Exercise objective |
Word for word, give the material below again, minus any images.

=-=-=-=-=

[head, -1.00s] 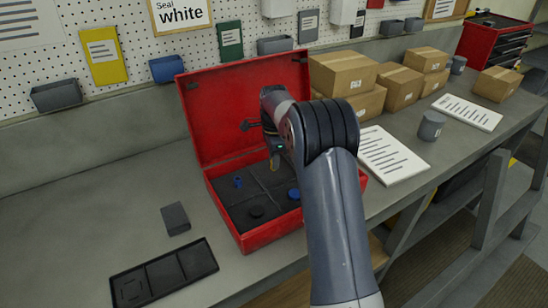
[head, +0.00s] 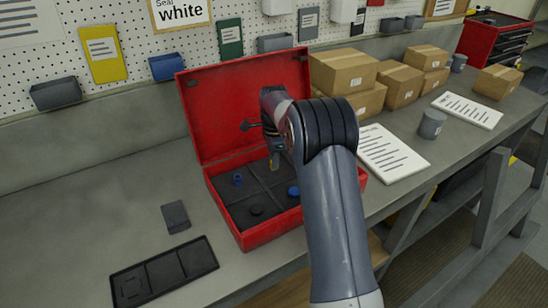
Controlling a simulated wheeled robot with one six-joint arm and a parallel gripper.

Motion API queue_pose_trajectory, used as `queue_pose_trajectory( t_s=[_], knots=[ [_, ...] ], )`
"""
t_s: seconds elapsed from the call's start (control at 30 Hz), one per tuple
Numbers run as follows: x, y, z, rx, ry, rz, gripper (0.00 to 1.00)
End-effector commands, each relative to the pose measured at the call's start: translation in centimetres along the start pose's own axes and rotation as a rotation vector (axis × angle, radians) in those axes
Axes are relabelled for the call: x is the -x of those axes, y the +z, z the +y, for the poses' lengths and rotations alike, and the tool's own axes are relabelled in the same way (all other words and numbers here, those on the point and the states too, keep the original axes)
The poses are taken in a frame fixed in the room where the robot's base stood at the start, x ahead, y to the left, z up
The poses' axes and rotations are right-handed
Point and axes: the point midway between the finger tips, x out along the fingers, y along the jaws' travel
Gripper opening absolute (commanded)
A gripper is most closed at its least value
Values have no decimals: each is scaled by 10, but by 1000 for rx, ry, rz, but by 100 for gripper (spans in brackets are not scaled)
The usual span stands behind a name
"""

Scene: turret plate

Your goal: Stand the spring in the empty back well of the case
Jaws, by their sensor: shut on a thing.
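The red case (head: 243,240) stands open on the bench, its lid (head: 225,120) raised at the back. Its dark floor is split into several wells. A small blue part stands in the back left well, a dark disc lies in the front left and a blue part in the front right. My gripper (head: 274,155) points down over the back right well, seen from behind my arm. It is shut on a small yellowish piece (head: 274,164), which looks like the spring. Its lower end is near the well floor; I cannot tell whether it touches.
A dark block (head: 175,217) and a black divided tray (head: 195,259) lie on the bench left of the case. A paper sheet (head: 390,155), a grey cup (head: 431,124) and cardboard boxes (head: 343,72) are to the right. The left bench is mostly clear.

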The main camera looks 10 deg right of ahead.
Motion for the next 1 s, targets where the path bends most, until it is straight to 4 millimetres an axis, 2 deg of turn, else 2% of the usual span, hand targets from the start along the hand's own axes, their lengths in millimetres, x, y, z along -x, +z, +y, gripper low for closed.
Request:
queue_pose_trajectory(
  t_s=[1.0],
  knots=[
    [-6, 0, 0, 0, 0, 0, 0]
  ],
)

=-=-=-=-=

Response to the task |
[head, -1.00s] 
[head, +0.00s] 
Controlling a simulated wheeled robot with one six-joint arm and a parallel gripper.

Motion API queue_pose_trajectory, used as `queue_pose_trajectory( t_s=[_], knots=[ [_, ...] ], )`
"""
t_s: seconds elapsed from the call's start (control at 30 Hz), one per tuple
Numbers run as follows: x, y, z, rx, ry, rz, gripper (0.00 to 1.00)
End-effector commands, each relative to the pose measured at the call's start: translation in centimetres along the start pose's own axes and rotation as a rotation vector (axis × angle, radians) in those axes
Axes are relabelled for the call: x is the -x of those axes, y the +z, z the +y, for the poses' lengths and rotations alike, and the tool's own axes are relabelled in the same way (all other words and numbers here, those on the point and the states too, keep the original axes)
The poses are taken in a frame fixed in the room where the robot's base stood at the start, x ahead, y to the left, z up
The poses' axes and rotations are right-handed
Point and axes: the point midway between the finger tips, x out along the fingers, y along the jaws' travel
Gripper opening absolute (commanded)
A gripper is most closed at its least value
Values have no decimals: each is scaled by 10, but by 1000 for rx, ry, rz, but by 100 for gripper (spans in brackets are not scaled)
The usual span stands behind a name
"""

Scene: turret plate

Your goal: Stand the spring in the empty back well of the case
Jaws, by their sensor: shut on a thing.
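The red case (head: 243,240) stands open on the bench, its lid (head: 225,120) raised at the back. Its dark floor is split into several wells. A small blue part stands in the back left well, a dark disc lies in the front left and a blue part in the front right. My gripper (head: 274,155) points down over the back right well, seen from behind my arm. It is shut on a small yellowish piece (head: 274,164), which looks like the spring. Its lower end is near the well floor; I cannot tell whether it touches.
A dark block (head: 175,217) and a black divided tray (head: 195,259) lie on the bench left of the case. A paper sheet (head: 390,155), a grey cup (head: 431,124) and cardboard boxes (head: 343,72) are to the right. The left bench is mostly clear.

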The main camera looks 10 deg right of ahead.
Motion for the next 1 s, targets where the path bends most, until it is straight to 4 millimetres an axis, 2 deg of turn, else 2% of the usual span, hand targets from the start along the hand's own axes, their lengths in millimetres, x, y, z along -x, +z, +y, gripper low for closed.
Request:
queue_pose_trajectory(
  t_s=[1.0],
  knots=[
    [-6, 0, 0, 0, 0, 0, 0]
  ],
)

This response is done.